Monday, September 21, 2015

Salad Days, A Decade of Punk in Washington, DC (1980-90), Video Documentary

Just what is, or rather what was the Punk movement all about? I certainly asked myself that in its heyday. At first I was a bit shocked by its primitive qualities, the music that is. Eventually I came to understand and like quite a bit of it. But I was never a part of it. It corresponded to a new youth movement and I was no longer in my youth, as I remain.

There is a very good documentary film now out on DVD that looks at what it was about in an initially insular setting, the local scene in Washington, DC during the period of 1980 to 1990. The DVD is called Salad Days (MVD Visual 5848D).

Interviews by key participants join with a good deal of live clips of the various bands involved. And somehow there emerges a kind of consensus about it all.

Punk was a look, an attitude, a way to express non-conformity in the Washington DC of the '80s. Being first and foremost a town whose business was government, Washington per se essentially shut down and 5 or 6 o'clock every weekday, leaving the city nearly empty but then more or less wide open to the alternative punk culture that situated itself in the cracks of power, so to speak.

From the beginning those who dressed and played the punk role were subject to violent harassment mostly from rednecks who were offended by it all. So punk came out of violence from the beginning. The music was angry, the mosh pit, skinheads and overall atmosphere was latent or overtly violent in DC, you gather. That violence was mostly politically to the right in terms of those who would beat up the punks, but also embodied such things via the skinheads.

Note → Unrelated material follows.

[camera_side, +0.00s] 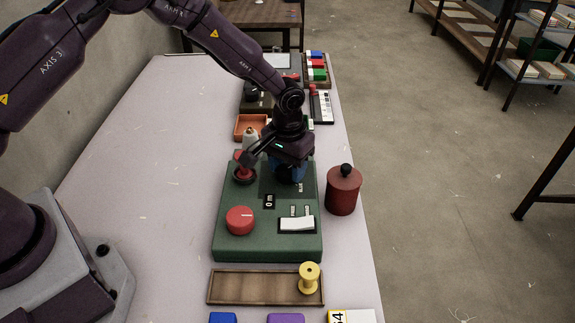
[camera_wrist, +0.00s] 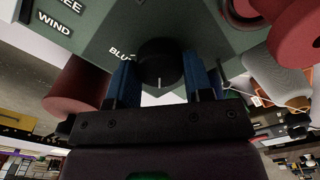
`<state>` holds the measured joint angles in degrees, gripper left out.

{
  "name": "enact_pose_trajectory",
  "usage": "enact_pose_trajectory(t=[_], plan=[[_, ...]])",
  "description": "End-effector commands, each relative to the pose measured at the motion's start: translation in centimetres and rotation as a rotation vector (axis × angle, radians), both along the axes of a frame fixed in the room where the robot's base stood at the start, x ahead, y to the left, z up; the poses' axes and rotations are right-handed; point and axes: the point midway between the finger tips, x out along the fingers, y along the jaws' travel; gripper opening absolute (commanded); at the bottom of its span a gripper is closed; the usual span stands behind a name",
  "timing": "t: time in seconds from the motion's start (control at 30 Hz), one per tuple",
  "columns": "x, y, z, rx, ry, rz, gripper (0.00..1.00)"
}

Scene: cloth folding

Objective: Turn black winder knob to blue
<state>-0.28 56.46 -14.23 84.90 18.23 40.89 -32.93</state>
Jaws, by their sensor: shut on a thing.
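The black winder knob (camera_wrist: 160,58) shows in the wrist view, on the green winder box (camera_side: 224,206). A short white line on the knob points down in that picture, toward my gripper's body. The printed word BLUE (camera_wrist: 121,53) is on the box just left of the knob. My gripper (camera_wrist: 162,74) is shut on the knob, one blue finger on each side. In the side view my gripper (camera_side: 289,174) comes down on the box's far right part, and its fingers and wrist hide the knob. The BLUE label (camera_side: 301,187) shows beside it.
The box carries a red knob (camera_side: 240,219), a white switch (camera_side: 297,224), a 0 m display (camera_side: 269,201) and a red spool (camera_side: 242,158). A red canister (camera_side: 343,189) stands close on the right. A wooden tray (camera_side: 250,286) with a yellow spool (camera_side: 309,277) lies in front.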

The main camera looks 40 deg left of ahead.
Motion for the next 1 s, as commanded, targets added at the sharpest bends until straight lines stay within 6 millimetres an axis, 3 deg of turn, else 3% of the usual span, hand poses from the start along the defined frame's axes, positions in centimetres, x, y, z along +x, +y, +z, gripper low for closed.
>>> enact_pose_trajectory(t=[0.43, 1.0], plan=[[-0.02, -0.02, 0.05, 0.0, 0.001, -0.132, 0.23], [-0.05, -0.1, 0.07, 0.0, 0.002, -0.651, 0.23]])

But then there was an aspect of punk that was socially activist, too. Also there was the sheer emotional aspect of frustration and rage that came out in the music and the scene. The film zeroes in on these themes nicely.

Musically it made the most out of brash garage crudities and how they could be fashioned into a bad-is-good and bad-turns-out-to-be-good approach, depending on the outfit involved. And of course it did change everything in the rock world, bringing back the immediacy of the original music with varying degrees of artistry, to say the least. But the film gets you into the spectrum as far as the DC scene went.

Perhaps other than the musical legacy of how to fashion an ultra-garage extreme, it was a DIY movement that allowed initially small groups of musicians and their fans to create playing situations, make records and create fanzines on a tiny budget that spread the word about the scene and kept it alive. Nirvana was the ultimate mainstream result but as the film details, there were many high (and low points) on the DC scene especially that in the end made bands like Nirvana possible and widely popular.

The various shades of musical anarchy are well mapped out for DC in this film. As is the the clash between those who lived and/or advocated a drug and alcohol drenched existence versus the "straight edge" group who were militantly opposed to getting high.

In the end you get a well considered look at a diversely blooming creativity of the era, tempered by destructive and counterproductive forces that both resisted and infiltrated the scene.

And that's what seems especially interesting to me about this film--that it reveals the whole period in all its contradictions and confusions. Punk adherents and those outside the fray can learn a good deal from seeing and experiencing the film. Very recommended.